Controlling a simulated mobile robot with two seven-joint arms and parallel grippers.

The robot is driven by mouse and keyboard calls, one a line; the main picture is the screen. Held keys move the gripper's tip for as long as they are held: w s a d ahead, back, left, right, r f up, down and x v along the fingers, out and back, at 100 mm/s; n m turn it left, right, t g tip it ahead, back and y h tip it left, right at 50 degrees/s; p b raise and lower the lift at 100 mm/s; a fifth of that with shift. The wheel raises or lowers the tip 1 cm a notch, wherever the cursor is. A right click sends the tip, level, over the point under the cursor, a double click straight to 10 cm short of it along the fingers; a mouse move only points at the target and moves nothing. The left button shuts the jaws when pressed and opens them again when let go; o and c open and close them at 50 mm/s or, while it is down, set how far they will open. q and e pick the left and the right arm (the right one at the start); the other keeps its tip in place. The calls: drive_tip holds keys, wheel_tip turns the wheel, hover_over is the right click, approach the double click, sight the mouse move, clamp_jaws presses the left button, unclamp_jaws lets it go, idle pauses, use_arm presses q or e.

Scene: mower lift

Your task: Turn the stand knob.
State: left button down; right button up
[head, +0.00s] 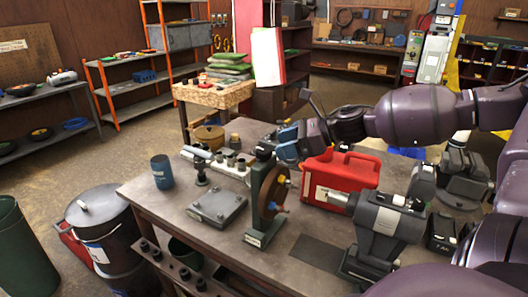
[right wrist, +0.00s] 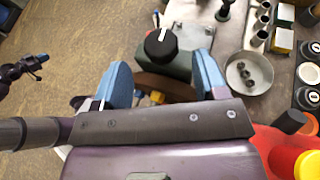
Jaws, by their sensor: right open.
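The stand knob (right wrist: 160,42) is round and black with a white pointer line in the right wrist view. It sits on top of the dark green stand (head: 262,213), which is upright on the workbench. In the head view, the gripper hides most of the knob. My right gripper (right wrist: 164,78) has blue fingers spread apart, with the knob between and slightly beyond their tips; I see no contact. In the head view the right gripper (head: 283,147) is at the stand's top. A small purple part at the right wrist view's left edge looks like my left gripper (right wrist: 36,66); its jaws are unclear.
A brown wheel (head: 276,188) is on the stand's side. A red can (head: 345,172) and a grey vise (head: 378,222) stand to the right. A flat metal plate (head: 216,207) and a blue cup (head: 162,172) are to the left. A round dish (right wrist: 252,74) holds nuts.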

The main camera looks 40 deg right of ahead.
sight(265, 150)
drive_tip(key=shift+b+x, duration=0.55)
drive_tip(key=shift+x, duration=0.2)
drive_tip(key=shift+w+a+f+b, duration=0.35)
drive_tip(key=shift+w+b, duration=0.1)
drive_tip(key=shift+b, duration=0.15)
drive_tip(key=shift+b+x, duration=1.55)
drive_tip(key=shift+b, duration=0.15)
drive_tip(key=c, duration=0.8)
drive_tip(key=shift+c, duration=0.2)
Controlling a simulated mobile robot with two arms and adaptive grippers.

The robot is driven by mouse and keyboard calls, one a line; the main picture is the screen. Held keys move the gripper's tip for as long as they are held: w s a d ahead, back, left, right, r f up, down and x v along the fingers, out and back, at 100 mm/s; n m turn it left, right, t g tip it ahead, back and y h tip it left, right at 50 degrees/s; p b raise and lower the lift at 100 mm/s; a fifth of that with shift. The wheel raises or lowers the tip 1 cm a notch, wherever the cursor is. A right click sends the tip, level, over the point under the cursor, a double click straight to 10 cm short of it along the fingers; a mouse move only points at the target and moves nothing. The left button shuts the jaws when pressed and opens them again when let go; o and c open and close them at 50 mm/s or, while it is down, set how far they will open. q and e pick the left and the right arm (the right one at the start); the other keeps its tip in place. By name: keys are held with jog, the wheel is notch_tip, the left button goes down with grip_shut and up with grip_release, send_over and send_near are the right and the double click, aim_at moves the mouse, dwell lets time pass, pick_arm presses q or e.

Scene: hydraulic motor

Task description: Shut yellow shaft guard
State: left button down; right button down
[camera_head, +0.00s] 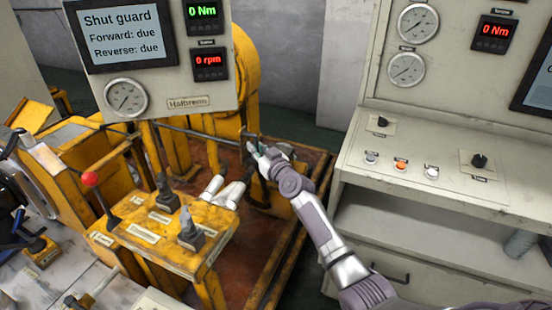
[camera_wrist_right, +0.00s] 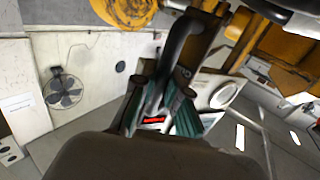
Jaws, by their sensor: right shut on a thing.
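A tall rounded yellow cover (camera_head: 246,72), which looks like the shaft guard, stands up behind the display panel. The panel hides much of it, so I cannot tell its exact position. My right gripper (camera_head: 254,147) is at the machine's far right side, below this cover. In the right wrist view my right gripper (camera_wrist_right: 160,112) has its green-padded fingers shut on a dark curved bar (camera_wrist_right: 176,50), which looks like the guard's handle. Yellow parts lie beyond the bar. My left gripper is not in view.
The panel screen (camera_head: 122,32) reads "Shut guard", with forward and reverse due. A yellow control box (camera_head: 160,245) with levers stands in front. A grey console (camera_head: 440,165) with knobs and buttons stands close on the right of my right arm. A wall fan (camera_wrist_right: 62,90) shows in the wrist view.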

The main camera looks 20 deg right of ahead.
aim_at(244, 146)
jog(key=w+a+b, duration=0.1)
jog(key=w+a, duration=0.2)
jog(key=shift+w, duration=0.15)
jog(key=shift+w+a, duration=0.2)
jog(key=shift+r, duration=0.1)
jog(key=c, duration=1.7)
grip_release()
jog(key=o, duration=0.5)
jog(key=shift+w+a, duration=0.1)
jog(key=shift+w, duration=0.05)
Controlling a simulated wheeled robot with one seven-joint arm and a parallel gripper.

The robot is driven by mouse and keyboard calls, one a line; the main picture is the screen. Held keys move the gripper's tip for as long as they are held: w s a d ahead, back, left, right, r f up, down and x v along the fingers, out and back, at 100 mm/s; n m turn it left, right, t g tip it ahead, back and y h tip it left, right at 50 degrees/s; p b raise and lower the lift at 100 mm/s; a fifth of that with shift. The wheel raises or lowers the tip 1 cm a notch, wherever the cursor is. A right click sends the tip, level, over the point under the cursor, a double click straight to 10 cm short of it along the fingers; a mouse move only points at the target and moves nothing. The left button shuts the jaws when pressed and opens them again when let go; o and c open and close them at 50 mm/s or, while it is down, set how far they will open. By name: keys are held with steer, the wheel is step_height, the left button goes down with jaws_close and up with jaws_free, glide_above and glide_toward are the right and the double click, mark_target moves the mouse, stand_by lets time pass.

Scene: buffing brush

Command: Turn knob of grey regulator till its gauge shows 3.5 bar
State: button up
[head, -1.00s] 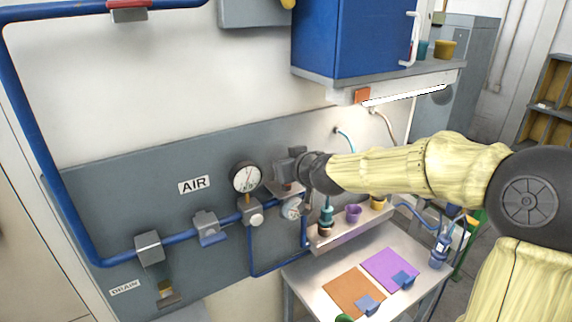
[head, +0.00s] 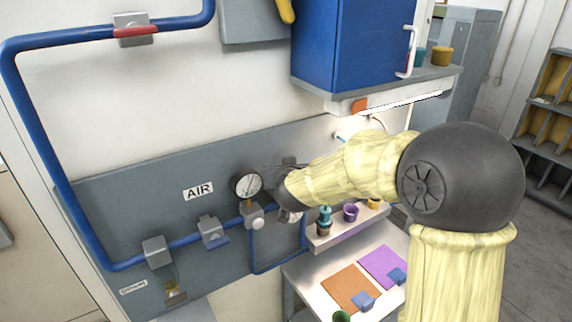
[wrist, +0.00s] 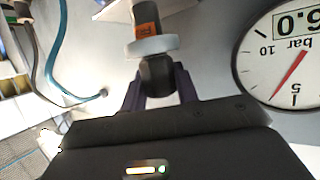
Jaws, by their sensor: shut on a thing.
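The round white gauge (head: 246,185) hangs on the grey panel. It also shows upside down in the wrist view (wrist: 283,65), cut off at the frame edge. Its red needle stands a little past the 5, on the side towards the 10, near 6 bar. My gripper (wrist: 158,82) has its two dark fingers on either side of a dark knob (wrist: 156,72) and is shut on it. A pale grey collar (wrist: 152,46) and an orange-marked part lie beyond the knob. In the head view my arm hides the knob and most of the regulator.
A blue pipe (head: 185,242) with grey fittings runs along the panel, left of the gauge. A white knob (head: 258,222) sits below the gauge. A shelf with cups (head: 350,212) and a table with orange and purple mats lie at lower right. A blue cabinet (head: 350,40) hangs above.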

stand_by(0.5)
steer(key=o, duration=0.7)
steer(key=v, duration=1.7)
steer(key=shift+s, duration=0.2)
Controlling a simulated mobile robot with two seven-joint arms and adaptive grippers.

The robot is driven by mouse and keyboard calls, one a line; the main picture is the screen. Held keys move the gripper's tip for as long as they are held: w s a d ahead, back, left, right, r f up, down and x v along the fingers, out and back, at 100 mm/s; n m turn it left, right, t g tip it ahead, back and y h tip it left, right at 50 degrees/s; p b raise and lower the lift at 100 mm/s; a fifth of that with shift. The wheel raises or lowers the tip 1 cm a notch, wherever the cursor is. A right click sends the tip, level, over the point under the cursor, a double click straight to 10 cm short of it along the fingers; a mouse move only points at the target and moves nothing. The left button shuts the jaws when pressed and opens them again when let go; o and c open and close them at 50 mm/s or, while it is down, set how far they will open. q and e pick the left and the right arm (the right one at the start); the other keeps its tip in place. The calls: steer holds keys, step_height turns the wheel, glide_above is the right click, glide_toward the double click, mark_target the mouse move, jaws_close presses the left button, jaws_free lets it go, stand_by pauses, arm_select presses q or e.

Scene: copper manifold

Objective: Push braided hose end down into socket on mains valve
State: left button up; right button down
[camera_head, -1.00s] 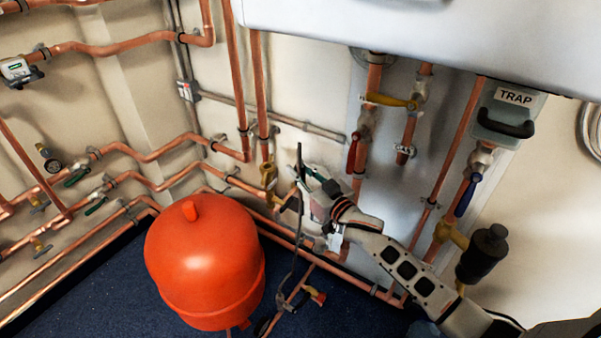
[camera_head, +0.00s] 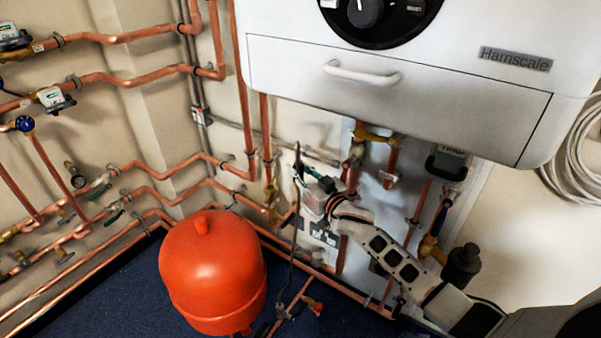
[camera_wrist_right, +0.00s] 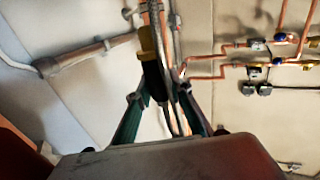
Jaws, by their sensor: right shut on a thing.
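My right gripper (camera_head: 306,178) is near the wall in front of the pipes, its dark green fingers shut on the dark hose (camera_head: 293,235). The hose rises a little above the fingers and hangs below them toward the floor. In the right wrist view, the fingers (camera_wrist_right: 163,88) close around a grey braided length (camera_wrist_right: 178,50) and a black piece with a yellow top. A brass valve (camera_head: 270,192) is on the pipe left of the gripper. A valve with a red handle (camera_head: 316,306) sits low near the floor. I cannot tell which is the mains valve, nor see its socket. My left gripper is not in view.
A red expansion vessel (camera_head: 212,270) stands on the blue floor left of the hose. The white boiler (camera_head: 400,85) overhangs above my right arm. Copper pipes (camera_head: 150,165) run along the walls. A black-topped fitting (camera_head: 462,265) is right of my arm.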

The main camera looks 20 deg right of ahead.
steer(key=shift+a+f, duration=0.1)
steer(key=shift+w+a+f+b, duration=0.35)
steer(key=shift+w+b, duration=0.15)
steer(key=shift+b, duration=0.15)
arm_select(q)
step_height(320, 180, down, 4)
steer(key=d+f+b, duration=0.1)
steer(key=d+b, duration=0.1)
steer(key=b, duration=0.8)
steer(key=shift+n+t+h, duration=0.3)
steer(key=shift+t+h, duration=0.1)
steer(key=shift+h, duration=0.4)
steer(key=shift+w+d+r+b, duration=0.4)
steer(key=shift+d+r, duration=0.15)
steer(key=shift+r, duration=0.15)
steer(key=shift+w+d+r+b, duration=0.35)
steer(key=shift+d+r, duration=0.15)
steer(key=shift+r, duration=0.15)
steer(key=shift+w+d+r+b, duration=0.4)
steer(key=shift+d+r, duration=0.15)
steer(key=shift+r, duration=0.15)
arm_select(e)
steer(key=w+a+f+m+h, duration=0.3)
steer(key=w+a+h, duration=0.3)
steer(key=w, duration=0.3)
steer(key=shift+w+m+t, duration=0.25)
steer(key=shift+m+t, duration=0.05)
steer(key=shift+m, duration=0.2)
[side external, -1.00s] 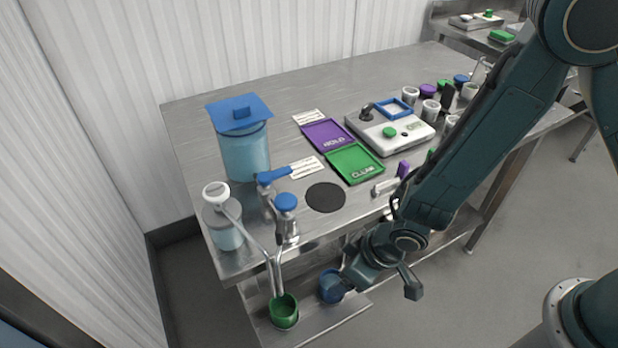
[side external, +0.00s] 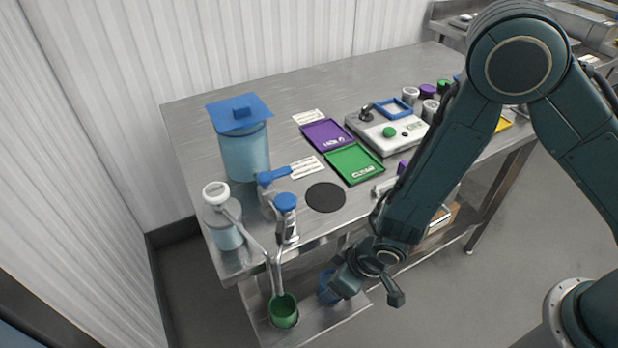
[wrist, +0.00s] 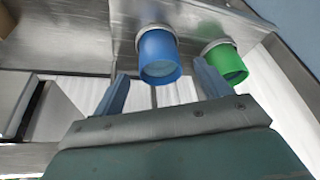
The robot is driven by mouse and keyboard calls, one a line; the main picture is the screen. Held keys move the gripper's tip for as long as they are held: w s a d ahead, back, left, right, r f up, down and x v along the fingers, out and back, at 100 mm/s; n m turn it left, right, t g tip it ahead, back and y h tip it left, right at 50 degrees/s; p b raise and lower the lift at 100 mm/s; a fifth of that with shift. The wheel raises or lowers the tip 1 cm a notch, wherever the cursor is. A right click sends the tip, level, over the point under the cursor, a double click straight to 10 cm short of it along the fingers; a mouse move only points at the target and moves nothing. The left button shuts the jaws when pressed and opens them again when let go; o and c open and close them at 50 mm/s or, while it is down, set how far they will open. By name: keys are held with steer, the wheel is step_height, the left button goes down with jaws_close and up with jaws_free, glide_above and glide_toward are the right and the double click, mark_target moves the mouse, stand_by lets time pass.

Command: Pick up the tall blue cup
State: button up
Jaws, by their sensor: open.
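The blue cup (side external: 326,287) is low in front of the table, above or at the lower shelf, and my gripper partly hides it in the side view. In the wrist view the blue cup (wrist: 158,56) shows a pale collar at its upper end and lies between and beyond my fingertips. My gripper (wrist: 161,72) is open and empty, one finger to each side of the cup in that view. My gripper (side external: 342,284) is just right of the cup in the side view. Whether a finger touches it, I cannot tell.
A green cup (side external: 284,312) is close left of the blue cup; it also shows in the wrist view (wrist: 226,60), close beside my right-hand finger. Thin metal rods (side external: 271,265) run down near it. The table's front edge (side external: 310,245) is above, and the lower shelf (side external: 335,318) is below.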

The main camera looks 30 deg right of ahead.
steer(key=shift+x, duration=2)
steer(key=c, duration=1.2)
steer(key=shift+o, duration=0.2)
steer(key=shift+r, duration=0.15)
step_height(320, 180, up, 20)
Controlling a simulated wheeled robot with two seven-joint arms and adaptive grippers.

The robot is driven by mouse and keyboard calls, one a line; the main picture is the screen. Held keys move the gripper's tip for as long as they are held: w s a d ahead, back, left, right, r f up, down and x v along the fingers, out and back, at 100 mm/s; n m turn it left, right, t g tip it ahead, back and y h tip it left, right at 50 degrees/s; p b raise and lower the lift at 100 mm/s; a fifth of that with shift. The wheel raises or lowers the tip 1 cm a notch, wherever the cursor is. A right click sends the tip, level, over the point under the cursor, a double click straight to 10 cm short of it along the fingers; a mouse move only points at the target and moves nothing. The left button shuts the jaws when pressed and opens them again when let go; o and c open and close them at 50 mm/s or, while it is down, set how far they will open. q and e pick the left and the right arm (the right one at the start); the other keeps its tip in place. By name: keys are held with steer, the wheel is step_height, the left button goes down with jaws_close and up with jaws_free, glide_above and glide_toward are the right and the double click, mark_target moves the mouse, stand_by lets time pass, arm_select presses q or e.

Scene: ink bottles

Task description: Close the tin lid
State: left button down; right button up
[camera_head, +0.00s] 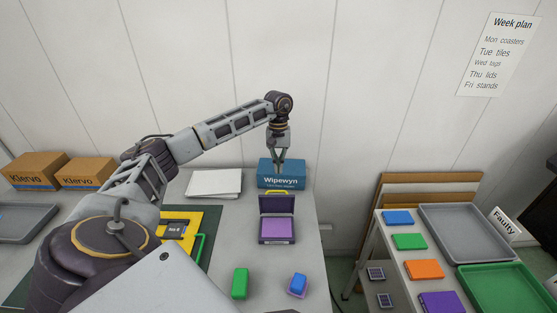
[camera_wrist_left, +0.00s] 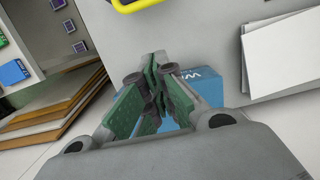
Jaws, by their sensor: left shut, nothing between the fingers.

§ The exercise: Find each line with the string "wheeled" and copy it out.

§ The reply:
Controlling a simulated wheeled robot with one seven-joint arm and a parallel gripper.
Controlling a simulated wheeled robot with two seven-joint arms and adaptive grippers.

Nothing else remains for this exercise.